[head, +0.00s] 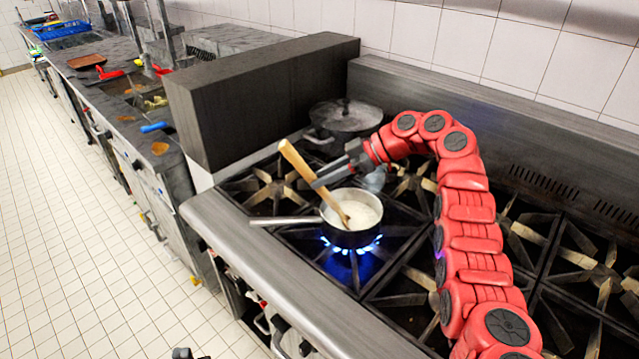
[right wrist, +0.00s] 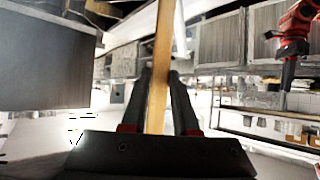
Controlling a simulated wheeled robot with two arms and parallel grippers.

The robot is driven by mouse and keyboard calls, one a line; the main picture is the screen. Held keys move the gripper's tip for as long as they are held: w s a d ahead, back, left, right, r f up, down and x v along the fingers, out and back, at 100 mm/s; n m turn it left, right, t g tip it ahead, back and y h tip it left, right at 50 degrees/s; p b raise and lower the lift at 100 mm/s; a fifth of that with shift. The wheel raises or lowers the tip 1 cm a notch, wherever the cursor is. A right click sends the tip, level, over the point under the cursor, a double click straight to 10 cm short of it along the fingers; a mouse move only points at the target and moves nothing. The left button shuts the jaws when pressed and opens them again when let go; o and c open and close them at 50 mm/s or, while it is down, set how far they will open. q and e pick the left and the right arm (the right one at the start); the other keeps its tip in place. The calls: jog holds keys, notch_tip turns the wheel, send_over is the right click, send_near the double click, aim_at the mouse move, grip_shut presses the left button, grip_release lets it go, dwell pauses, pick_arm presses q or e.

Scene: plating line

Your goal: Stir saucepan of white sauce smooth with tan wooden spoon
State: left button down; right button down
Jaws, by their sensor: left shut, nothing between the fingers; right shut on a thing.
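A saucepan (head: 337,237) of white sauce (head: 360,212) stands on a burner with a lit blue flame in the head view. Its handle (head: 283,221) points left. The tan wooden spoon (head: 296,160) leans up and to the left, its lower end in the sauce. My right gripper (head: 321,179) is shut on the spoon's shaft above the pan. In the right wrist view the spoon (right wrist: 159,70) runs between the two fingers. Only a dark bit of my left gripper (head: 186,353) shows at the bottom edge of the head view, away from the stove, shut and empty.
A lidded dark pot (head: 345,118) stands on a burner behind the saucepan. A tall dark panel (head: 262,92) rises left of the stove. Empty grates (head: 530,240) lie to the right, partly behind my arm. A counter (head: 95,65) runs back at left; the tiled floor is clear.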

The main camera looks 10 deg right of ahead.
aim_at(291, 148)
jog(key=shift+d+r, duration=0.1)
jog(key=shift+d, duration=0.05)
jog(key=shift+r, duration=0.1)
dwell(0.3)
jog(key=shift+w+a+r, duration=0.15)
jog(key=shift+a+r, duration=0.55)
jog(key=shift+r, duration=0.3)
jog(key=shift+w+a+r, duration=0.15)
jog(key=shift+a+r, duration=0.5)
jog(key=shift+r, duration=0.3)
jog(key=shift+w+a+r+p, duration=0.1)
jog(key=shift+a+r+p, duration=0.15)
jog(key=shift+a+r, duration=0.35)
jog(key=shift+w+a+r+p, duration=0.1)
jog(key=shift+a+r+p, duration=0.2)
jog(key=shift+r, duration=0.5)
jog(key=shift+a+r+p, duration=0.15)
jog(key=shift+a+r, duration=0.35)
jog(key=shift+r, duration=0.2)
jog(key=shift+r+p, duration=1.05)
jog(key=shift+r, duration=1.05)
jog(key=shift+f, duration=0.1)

...

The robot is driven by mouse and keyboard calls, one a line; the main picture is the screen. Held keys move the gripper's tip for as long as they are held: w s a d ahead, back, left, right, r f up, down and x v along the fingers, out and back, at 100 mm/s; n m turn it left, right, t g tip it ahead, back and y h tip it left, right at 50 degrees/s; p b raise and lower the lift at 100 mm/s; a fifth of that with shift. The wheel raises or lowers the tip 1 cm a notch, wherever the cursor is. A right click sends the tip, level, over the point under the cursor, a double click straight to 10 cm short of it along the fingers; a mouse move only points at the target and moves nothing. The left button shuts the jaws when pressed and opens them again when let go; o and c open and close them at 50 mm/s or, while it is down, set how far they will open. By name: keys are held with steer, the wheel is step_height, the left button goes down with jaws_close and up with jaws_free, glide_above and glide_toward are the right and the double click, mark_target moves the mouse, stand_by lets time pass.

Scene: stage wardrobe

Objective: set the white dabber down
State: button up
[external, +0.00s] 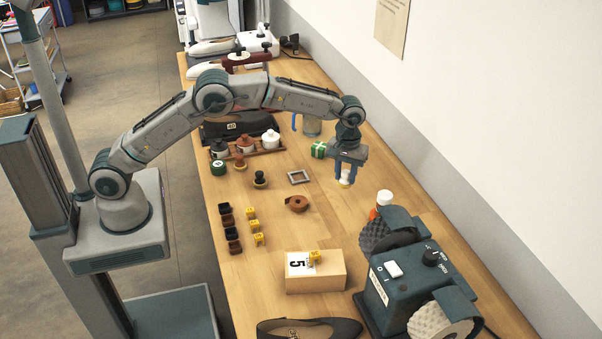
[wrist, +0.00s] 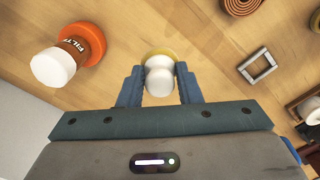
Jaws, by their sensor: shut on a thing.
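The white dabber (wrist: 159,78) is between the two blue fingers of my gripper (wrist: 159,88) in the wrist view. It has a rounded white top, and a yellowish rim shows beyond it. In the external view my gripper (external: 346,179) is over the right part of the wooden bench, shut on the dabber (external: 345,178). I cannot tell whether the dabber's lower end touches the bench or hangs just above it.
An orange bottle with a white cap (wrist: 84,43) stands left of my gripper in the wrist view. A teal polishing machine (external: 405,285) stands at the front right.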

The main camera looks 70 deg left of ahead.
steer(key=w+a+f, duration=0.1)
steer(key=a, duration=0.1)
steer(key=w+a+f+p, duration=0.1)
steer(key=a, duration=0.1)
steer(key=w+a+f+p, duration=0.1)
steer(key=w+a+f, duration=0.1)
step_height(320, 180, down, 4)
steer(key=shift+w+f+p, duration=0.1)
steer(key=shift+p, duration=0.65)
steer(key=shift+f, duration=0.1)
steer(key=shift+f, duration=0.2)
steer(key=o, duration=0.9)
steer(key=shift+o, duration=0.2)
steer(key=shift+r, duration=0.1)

--

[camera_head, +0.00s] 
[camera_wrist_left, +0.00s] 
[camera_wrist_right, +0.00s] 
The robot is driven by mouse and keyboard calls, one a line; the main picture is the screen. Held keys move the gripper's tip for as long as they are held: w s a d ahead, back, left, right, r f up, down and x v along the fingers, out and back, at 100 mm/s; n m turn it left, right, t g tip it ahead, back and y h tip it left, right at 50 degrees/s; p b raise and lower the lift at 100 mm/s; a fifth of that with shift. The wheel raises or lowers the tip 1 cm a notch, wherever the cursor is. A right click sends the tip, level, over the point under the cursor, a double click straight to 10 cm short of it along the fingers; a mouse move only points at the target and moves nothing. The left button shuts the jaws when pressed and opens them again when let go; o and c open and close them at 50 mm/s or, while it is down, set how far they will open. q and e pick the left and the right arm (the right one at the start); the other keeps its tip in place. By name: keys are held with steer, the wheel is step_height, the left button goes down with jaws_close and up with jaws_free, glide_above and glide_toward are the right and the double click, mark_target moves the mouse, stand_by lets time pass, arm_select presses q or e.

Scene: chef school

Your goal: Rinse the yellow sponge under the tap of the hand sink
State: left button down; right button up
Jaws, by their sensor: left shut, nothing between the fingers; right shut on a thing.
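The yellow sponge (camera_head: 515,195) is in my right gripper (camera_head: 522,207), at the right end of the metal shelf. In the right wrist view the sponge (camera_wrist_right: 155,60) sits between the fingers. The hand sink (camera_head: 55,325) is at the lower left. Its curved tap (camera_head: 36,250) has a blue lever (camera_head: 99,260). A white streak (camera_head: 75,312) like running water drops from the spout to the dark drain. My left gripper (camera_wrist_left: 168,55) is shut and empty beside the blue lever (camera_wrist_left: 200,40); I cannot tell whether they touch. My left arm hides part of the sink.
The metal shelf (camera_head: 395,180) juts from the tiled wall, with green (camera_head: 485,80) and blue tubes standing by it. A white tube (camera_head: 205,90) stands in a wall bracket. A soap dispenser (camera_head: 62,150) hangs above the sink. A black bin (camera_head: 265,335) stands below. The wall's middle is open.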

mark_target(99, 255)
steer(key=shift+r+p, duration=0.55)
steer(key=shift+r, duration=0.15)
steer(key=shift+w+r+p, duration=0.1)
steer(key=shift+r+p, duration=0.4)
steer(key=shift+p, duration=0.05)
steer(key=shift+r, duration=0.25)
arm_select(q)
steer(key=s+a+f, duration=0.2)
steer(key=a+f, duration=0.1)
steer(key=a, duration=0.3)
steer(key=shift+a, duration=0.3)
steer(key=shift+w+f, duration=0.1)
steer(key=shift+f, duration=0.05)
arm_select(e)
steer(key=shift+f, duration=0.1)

### Problem to work on
Starting at the line that contains "arm_select presses q or e." and stopping at the line that contains "State: left button down; right button up", transcribe the lines exactly; both boundary lines are to be included.

### Worked solution
The robot is driven by mouse and keyboard calls, one a line; the main picture is the screen. Held keys move the gripper's tip for as long as they are held: w s a d ahead, back, left, right, r f up, down and x v along the fingers, out and back, at 100 mm/s; n m turn it left, right, t g tip it ahead, back and y h tip it left, right at 50 degrees/s; p b raise and lower the lift at 100 mm/s; a fifth of that with shift. The wheel raises or lowers the tip 1 cm a notch, wherever the cursor is. A right click sends the tip, level, over the point under the cursor, a double click straight to 10 cm short of it along the fingers; a mouse move only points at the target and moves nothing. The left button shuts the jaws when pressed and opens them again when let go; o and c open and close them at 50 mm/s or, while it is down, set how far they will open. q and e pick the left and the right arm (the right one at the start); the other keeps its tip in place. By name: keys are held with steer, the wheel is step_height, the left button goes down with jaws_close and up with jaws_free, glide_above and glide_toward are the right and the double click, mark_target moves the mouse, stand_by lets time pass, arm_select presses q or e.

Scene: chef school

Your goal: Rinse the yellow sponge under the tap of the hand sink
State: left button down; right button up

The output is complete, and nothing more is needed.